Hal itu dikatakan Fahri  dalam Webinar Moya Institute bertajuk "Perebutan Pengaruh di Kawasan Pasca Kapitulasi AS dari Afghanistan", Jumat (17/12).

BACA JUGA: Mardani PKS Menyampaikan Sesuatu yang Luar Biasa, Jarang Terjadi di Negara Demokrasi

"Saat ini, bila merujuk pada buku Samuel Huntington, The Clash of Civilization and the Remaking of World Order, telah terjadi konflik peradaban, antara peradaban Barat dengan Non-Barat, dalam hal ini Tiongkok atau Konfusian serta Islam," ungkap Fahri.

"Konflik antara Barat dan Tiongkok, lebih kepada konflik spiritual. Tapi konflik Barat dan Islam, bernuansa spiritual," tambah mantan ketua Kesatuan Aksi Mahasiswa Muslim Indonesia itu.

BACA JUGA: China Proklamirkan Diri Sebagai Negara Demokrasi Terbesar, Ada yang Setuju?

Dan Indonesia, lanjut Fahri, berada di tengah-tengah seluruh kutub itu dari segala segi.

Indonesia, adalah negeri Muslim terbesar di dunia.

Dan Indonesia, ujar Fahri, adalah salah satu negara demokrasi terbesar di dunia pula.

"Sehingga Indonesia bisa menjadi pemimpin di kalangan negara-negara Muslim, sekaligus juga menjadi pemimpin di negara-negara demokrasi," ujar Fahri.

Dan bila dikaitkan dengan perebutan pengaruh antara pakta militer baru Australia, Inggris, dan AS (AUKUS) dengan China, menurut Fahri, Indonesia harus menolak menjadi ekor, tetapi tetap menjadi pemimpin.

Pada kesempatan sama, Pakar Hukum Internasional Prof Dr Hikmahanto Juwana (Pakar hukum internasional) menyatakan, bahwa Indonesia memang selayaknya menganut politik luar negeri bebas aktif dalam konstelasi politik dunia.

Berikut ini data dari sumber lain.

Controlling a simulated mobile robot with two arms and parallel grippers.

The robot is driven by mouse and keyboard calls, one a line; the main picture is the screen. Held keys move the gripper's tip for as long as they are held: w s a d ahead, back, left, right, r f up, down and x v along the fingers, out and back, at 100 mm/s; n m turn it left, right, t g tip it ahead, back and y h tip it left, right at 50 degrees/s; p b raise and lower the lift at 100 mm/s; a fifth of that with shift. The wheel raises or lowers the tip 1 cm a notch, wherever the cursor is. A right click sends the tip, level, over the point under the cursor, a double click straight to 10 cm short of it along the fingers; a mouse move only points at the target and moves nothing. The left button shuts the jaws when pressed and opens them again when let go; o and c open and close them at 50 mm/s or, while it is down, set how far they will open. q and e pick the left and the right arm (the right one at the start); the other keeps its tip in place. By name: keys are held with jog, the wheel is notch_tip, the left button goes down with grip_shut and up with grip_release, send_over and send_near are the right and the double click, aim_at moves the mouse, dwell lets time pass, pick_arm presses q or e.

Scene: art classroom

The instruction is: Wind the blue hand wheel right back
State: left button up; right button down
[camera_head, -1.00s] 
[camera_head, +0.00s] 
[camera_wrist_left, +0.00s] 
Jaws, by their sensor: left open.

Dengan begitu, Indonesia selalu netral dalam konflik maupun polarisasi di dunia. Lagi pula Indonesia juga bisa bersahabat dengan negara manapun.

Namun, Prof. Hikmahanto mengingatkan, politik luar negeri bebas aktif itu dipegang oleh Indonesia, selama Indonesia tidak diganggu kepentingan nasionalnya

"Ketika Indonesia sudah diganggu kepentingan nasionalnya, maka kita harus berhadapan dengan siapapun pengganggu itu," ujarnya

Hikmahanto mencontohkan kebijakan Presiden Jokowi. Saat ini, Indonesia memang menjalin hubungan ekonomi erat dengan China.

Namun, ketika Laut Natuna Utara diganggu oleh China, maka Presiden Jokowi tegas berhadapan dengan China.

"Demikian juga terhadap Amerika. Kita bersahabat dengan Amerika, tapi ketika militer Amerika, Australia dan Inggris itu bermanuver, Presiden Jokowi perlu menentang hal itu karena bisa memicu perlombaan senjata di Asia Pasifik," ujarnya. (dil/jpnn)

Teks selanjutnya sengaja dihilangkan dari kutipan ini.